Copy all of the material exactly. Pictures are not to appear in the copy.

● SUPPLIED DATA
★ ★ ★ ★ ★
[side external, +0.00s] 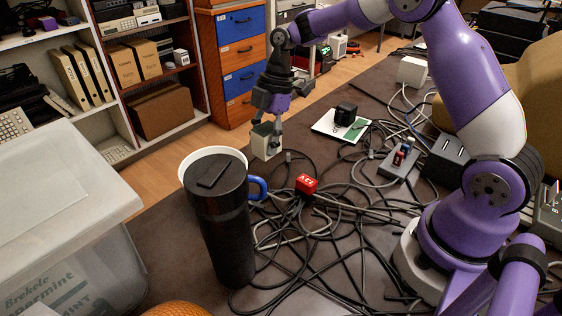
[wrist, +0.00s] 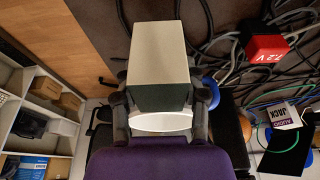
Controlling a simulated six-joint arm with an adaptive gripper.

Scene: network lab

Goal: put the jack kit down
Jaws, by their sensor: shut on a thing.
★ ★ ★ ★ ★
● THE SOLUTION
[side external, +0.00s] 
[wrist, +0.00s] 
Controlling a simulated six-joint arm with an adaptive gripper.

Scene: network lab

Goal: put the jack kit down
Jaws, by their sensor: shut on a thing.

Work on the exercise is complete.